**** Data segment ****
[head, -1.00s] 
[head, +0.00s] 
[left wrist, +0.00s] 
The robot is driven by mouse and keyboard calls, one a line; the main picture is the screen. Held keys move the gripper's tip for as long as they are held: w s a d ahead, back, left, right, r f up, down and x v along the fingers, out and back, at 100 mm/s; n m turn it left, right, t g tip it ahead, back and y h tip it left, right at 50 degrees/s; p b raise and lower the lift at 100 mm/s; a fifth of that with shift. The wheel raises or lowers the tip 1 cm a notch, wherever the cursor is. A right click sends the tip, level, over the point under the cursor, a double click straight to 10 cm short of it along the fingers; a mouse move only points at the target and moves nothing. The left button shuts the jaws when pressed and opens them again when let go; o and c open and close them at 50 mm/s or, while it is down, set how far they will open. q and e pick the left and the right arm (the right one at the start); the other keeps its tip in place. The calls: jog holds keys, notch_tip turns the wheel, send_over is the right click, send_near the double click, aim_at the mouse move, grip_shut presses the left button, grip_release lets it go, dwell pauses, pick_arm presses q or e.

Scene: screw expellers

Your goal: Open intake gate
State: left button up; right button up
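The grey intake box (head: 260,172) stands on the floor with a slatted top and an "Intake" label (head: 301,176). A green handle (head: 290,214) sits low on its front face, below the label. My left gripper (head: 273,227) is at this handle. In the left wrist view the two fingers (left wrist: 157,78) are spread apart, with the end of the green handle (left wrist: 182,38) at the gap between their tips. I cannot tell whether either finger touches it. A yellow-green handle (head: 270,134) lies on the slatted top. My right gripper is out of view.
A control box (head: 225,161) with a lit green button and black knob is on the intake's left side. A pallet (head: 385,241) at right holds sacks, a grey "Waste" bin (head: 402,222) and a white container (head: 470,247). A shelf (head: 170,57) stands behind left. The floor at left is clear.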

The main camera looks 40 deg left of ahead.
****
Aim: Beginning at the first line above, repeat exactly until the line containing "Your goal: Open intake gate", which is included.

Exercise result:
[head, -1.00s] 
[head, +0.00s] 
[left wrist, +0.00s] 
The robot is driven by mouse and keyboard calls, one a line; the main picture is the screen. Held keys move the gripper's tip for as long as they are held: w s a d ahead, back, left, right, r f up, down and x v along the fingers, out and back, at 100 mm/s; n m turn it left, right, t g tip it ahead, back and y h tip it left, right at 50 degrees/s; p b raise and lower the lift at 100 mm/s; a fifth of that with shift. The wheel raises or lowers the tip 1 cm a notch, wherever the cursor is. A right click sends the tip, level, over the point under the cursor, a double click straight to 10 cm short of it along the fingers; a mouse move only points at the target and moves nothing. The left button shuts the jaws when pressed and opens them again when let go; o and c open and close them at 50 mm/s or, while it is down, set how far they will open. q and e pick the left and the right arm (the right one at the start); the other keeps its tip in place. The calls: jog holds keys, notch_tip turns the wheel, send_over is the right click, send_near the double click, aim_at the mouse move, grip_shut presses the left button, grip_release lets it go, dwell pauses, pick_arm presses q or e.

Scene: screw expellers

Your goal: Open intake gate

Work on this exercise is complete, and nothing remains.